## START Information shown

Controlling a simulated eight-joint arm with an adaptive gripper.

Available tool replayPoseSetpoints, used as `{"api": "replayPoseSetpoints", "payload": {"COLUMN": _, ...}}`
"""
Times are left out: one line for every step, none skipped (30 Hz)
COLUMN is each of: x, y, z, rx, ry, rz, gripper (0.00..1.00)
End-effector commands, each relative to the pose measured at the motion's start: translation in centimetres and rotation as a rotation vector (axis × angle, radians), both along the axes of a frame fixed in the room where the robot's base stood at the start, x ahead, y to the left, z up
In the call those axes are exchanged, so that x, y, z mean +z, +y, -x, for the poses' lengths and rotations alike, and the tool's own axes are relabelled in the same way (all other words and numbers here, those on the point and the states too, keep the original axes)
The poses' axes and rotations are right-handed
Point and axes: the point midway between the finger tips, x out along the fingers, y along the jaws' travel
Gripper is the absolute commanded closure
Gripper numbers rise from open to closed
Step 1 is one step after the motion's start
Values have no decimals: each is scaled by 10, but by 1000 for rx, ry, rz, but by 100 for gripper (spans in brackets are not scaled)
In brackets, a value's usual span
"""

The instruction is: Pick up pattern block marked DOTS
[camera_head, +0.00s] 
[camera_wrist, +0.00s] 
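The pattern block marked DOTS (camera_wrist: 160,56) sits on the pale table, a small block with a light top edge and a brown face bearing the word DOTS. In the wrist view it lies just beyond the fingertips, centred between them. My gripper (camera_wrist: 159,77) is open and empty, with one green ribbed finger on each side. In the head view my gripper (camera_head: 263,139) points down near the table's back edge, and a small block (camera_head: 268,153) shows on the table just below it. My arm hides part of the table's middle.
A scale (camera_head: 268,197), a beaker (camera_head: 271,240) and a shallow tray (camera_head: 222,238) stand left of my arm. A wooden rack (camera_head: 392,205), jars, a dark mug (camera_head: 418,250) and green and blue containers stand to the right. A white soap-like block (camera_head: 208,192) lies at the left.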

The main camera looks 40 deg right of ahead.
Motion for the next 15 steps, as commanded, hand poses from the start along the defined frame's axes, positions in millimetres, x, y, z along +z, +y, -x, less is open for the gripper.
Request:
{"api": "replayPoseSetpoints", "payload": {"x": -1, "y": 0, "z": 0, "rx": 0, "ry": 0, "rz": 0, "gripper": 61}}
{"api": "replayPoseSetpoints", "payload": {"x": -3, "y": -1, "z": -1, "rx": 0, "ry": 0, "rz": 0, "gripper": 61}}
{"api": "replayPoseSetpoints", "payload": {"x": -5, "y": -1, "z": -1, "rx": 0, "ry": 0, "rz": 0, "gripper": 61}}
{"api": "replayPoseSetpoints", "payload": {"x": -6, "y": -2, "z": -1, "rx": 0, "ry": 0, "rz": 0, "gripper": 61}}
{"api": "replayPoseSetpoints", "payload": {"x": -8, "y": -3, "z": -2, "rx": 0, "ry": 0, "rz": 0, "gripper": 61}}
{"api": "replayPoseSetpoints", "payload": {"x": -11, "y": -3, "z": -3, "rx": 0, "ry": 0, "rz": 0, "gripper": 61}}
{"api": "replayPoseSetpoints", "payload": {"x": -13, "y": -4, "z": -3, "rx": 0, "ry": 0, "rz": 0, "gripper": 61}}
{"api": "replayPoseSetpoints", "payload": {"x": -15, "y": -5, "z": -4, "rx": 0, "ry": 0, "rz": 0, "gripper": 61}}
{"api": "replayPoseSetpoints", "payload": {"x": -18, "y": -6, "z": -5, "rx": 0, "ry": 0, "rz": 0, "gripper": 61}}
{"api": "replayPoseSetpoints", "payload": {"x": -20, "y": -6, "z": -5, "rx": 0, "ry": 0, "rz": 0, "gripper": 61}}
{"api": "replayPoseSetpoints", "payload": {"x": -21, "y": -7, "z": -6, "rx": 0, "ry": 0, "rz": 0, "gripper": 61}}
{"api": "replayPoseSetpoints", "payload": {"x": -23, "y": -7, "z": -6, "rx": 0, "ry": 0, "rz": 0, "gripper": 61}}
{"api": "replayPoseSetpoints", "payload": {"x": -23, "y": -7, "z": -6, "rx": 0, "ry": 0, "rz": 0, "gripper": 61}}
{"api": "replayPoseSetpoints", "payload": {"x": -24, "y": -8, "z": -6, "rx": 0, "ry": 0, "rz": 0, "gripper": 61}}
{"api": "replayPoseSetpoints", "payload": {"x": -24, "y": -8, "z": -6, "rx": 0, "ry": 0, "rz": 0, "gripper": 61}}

## END Information shown

:: Task to complete ::
Determine how many lines include the string "ahead". Give no answer but the number.

:: Reply to the task ::
2